Cricket-No demons in Karachi pitch, just poor batting says South Africa’s Elgar

(Reuters) - South Africa opener Dean Elgar believes the perceived 'demons' in the pitch at the National Stadium in Karachi, where 14 wickets fell on the opening day of the first test against Pakistan on Tuesday, are mostly in the minds of the batsmen.

The tourists were bowled out for 220 after winning the toss, but fought back to leave their hosts reeling on 33 for four at the close of an absorbing first day.

There was turn and some variable bounce, but also poor shot selection on both sides, while two of South Africa’s top six were run out trying to score with unnecessary haste.

"I had a feeling the wicket would be slow and low as the ball got softer and the day went on, but I didn’t think it would be a 14-wicket day. There were a few very soft dismissals in both innings," Elgar told reporters.

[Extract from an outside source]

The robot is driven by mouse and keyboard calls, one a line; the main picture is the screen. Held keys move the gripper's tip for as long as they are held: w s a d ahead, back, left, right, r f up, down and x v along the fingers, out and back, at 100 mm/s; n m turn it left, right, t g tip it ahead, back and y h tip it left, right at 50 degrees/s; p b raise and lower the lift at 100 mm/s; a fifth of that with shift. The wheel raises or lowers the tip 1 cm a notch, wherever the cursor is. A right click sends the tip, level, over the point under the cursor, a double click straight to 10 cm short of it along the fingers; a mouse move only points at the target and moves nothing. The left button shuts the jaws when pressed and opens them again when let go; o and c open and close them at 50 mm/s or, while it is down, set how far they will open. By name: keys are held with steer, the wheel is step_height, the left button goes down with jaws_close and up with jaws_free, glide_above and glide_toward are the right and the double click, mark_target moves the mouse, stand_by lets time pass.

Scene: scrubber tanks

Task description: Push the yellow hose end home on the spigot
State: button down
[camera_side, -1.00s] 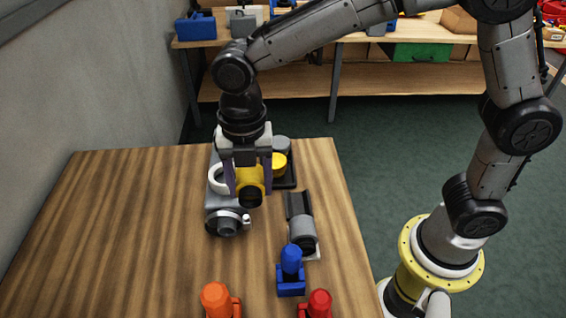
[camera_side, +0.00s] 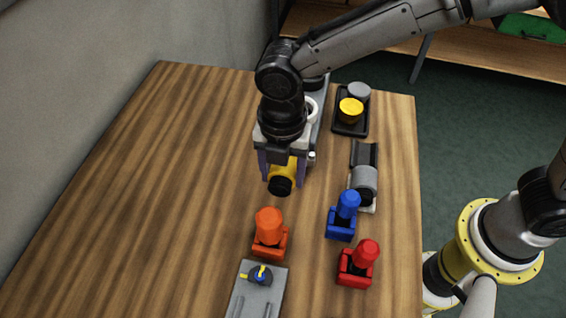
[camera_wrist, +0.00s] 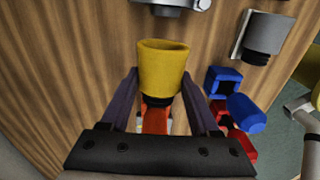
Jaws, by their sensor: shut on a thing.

"If you apply yourself there are no real demons in the wicket."

South Africa have claimed the prized scalp of Pakistan captain Babar Azam, who scored centuries in each of his last three tests, and Elgar believes that has given them a big chance to take a potentially crucial first innings lead.

"If we can emulate the way we started with the ball (on the second morning) and do that in the first hour, we will build pressure and have chances come our way," he said.

"Our fast bowlers will bring the intensity, it’s something they pride themselves on and is something we can control as a bowling unit."

Elgar, who top-scored in South Africa’s innings with 58, was at a loss to explain the rash stroke-play and run outs of Rassie van der Dussen and Temba Bavuma in their innings.

"Sometimes test cricket can get the better of you and you get caught up in the moment. We have to respect that," Elgar said.

South Africa will play two tests and three Twenty20 Internationals on their tour, their first in Pakistan since a militant attack on the Sri Lanka team bus in Lahore in 2009 in which six policemen and two civilians were killed.